Afghanistan's Constitution
United States Institute of Peace
06/01/2004
Without greater Western investment in Afghanistan's
infrastructure and judicial system, the new constitution may
offer little more than hollow promises.
Afghanistan's Loya Jirga passed the most liberal
constitution in the region stretching from Syria to Pakistan
late last year. In addition to guaranteeing freedom of speech,
faith, movement, and a host of other civil rights, the constitution
also provides for the equality of the sexes and requires that
25 percent of the seats in the legislative branch be set aside
for women.
Yet the Constitution's protections may prove illusory—unless
quick action is taken to restore Afghanistan's infrastructure
and judicial system. So concluded a panel of experts convened
by the Institute for a briefing held on Capitol Hill in late
January.
The panelists were Said Tayeb Jawad, Afghanistan's
ambassador to the United States; Barnett Rubin, director of
studies at the Center for International Cooperation at New York
University; Laurel Miller, a program officer in the Institute's
Rule of Law Program; and Robert Perito, a special adviser to
the Rule of Law Program.
Of the panelists, the ambassador was perhaps the
most sanguine, lauding the outcome of the constitutional process
and expressing hope that the remaining challenges could be met.
He identified three of these challenges as particularly important:
first, that Afghanistan's state develop the capacity to provide
local and regional services; second, that the state properly
prepare for national and regional elections currently scheduled
for mid-year; and third, that the state expand its jurisdiction
and administrative control over the full extent of its territory.
These are daunting challenges, he said, but he was optimistic
they could be met.
The remaining panelists also viewed the constitutional
Loya Jirga as a milestone in rebuilding Afghanistan. But they
were less hopeful about the national reconstruction project.
Rubin noted that early disbursements of aid went mostly to emergency
humanitarian needs rather than to reconstruction, and argued
forcefully that much more aid—on the order of $15-20
billion—was needed to build an Afghanistan that contributes
to rather than threatens global security.
Laurel Miller and Robert Perito provided a generally
pessimistic overview of current security conditions in Afghanistan
and the absence of an even nominally adequate judicial system.
"The rule of law was never strong in Afghanistan,"
Miller said, "but after 23 years of warfare it has been
displaced almost completely by the 'rule of the gun.'"
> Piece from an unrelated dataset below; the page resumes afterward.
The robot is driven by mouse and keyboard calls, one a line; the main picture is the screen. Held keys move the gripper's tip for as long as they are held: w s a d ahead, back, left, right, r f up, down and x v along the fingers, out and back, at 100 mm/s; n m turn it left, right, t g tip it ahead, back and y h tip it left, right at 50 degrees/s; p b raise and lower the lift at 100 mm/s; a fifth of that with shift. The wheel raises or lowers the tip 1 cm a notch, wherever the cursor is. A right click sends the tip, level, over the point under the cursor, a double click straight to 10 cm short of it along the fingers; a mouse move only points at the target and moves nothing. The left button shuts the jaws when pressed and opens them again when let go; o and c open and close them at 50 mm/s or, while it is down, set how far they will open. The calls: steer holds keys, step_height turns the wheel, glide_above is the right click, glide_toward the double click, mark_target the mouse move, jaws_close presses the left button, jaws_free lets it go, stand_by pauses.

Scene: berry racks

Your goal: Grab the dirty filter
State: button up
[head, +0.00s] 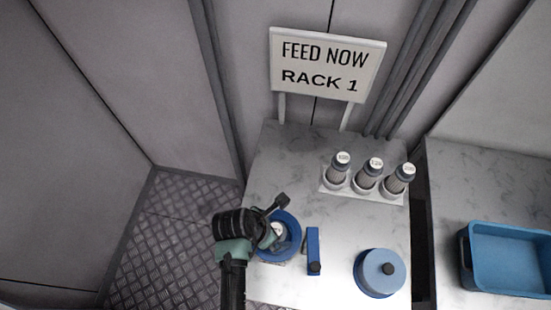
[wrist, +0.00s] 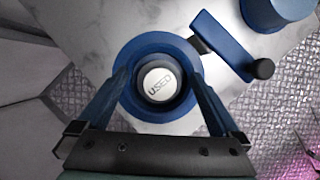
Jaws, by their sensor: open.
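The dirty filter (wrist: 158,84) shows in the wrist view as a round white cap marked "USED". It sits inside a blue ring-shaped housing (wrist: 130,54). In the head view the housing (head: 292,222) is at the left of the marble-look table, partly hidden by my arm. My gripper (wrist: 160,82) is open above the housing. In the wrist view its two blue fingers lie on either side of the filter, apart from its cap. I cannot tell how far above the filter the fingertips are.
A blue wrench-like bar with a black knob (head: 313,251) lies right of the housing. A blue round lid (head: 382,271) is farther right. Several-label bottles (head: 368,176) stand in a white rack behind, below a "FEED NOW RACK 1" sign (head: 326,66). A blue bin (head: 507,259) is on the right-hand counter.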

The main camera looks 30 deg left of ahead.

In most of the country outside of Kabul, regional power-holders—or,
less politely, warlords—exercise political, police, and
judicial authority. Indeed, the most powerful warlords continue
to exercise influence over key ministries and institutions,
including the Supreme Court. Meanwhile, the opium trade is flourishing,
earning an amount equal to half the nation's legitimate gross
national product and nearly five times the government's budget.
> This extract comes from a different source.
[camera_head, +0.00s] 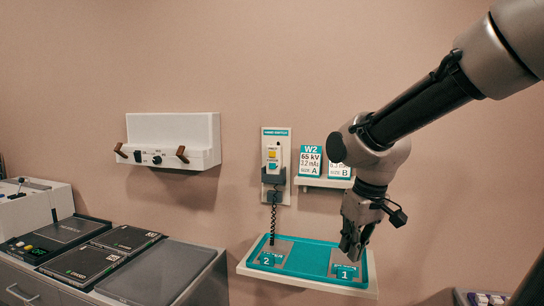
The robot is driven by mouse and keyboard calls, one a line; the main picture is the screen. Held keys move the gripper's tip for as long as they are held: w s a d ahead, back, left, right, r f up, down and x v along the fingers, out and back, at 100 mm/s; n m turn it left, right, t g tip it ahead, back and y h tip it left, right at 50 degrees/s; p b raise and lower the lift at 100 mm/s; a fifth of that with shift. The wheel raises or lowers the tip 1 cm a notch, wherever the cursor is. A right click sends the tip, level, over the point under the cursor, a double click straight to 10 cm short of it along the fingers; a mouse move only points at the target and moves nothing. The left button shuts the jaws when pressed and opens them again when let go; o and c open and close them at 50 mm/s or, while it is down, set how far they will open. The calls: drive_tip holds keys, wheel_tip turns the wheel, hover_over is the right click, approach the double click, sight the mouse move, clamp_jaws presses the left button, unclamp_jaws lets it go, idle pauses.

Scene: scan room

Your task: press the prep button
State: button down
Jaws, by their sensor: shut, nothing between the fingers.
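A white hand switch (274,150) hangs upright in a holder on a wall panel with a teal header. A yellow button (272,156) and a blue button (272,167) show on its face. The small lettering beside them is too small to read, so I cannot tell which is the prep button. A dark coiled cord (273,222) runs down from it. My gripper (352,250) is shut and empty. It points down over the right part of the teal tray, to the right of and lower than the hand switch, well apart from it.
The teal tray (305,272) on a white shelf has plates marked 2 and 1. Cards W2 (311,162) stand on a small ledge right of the switch. A white wall unit (173,140) with brown handles is left. A counter with dark panels (160,270) fills the lower left.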

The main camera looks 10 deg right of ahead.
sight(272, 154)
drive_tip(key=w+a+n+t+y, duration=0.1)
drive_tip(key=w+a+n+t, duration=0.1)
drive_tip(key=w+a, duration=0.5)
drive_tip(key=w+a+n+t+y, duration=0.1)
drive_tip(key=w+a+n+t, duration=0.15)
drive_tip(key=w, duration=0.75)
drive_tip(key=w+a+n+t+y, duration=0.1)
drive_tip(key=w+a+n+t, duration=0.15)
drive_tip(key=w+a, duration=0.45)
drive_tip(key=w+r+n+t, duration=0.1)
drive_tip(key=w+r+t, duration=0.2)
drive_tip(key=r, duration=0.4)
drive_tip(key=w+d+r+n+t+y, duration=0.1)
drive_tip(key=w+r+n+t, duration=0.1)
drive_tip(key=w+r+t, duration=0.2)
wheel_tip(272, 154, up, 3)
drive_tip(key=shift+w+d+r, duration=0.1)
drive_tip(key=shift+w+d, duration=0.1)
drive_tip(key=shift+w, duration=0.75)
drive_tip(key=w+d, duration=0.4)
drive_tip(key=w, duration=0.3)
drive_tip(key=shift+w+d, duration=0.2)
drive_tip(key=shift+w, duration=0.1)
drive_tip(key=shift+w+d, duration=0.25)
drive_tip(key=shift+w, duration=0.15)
It will take years—and an enormous investment—before
the Afghan government can put in place a counter-narcotics capacity
robust enough to make a dent in the drug trade.
Despite the growing danger, said Miller and Perito,
little is being done by Western nations to address these problems,
aside from some work in police training. No strategy has been
developed for reforming and rebuilding the justice sector; few
legal training programs are underway; virtually nothing has
been done to update the court system or repair the courts' physical
infrastructure. The vast needs of the corrections systems have
been almost entirely ignored.
The slow pace of reform stems from a number
of factors, Miller and Perito said, including the inherent difficulties
of conducting post-conflict reconstruction in a country that
has suffered two decades of warfare. But they also criticized
the United States and the United Nations for abdicating their
responsibilities and placing an unrealistic burden on Afghans
to provide for their own security and reconstruction—jobs,
they said, that Afghans have little capacity to execute.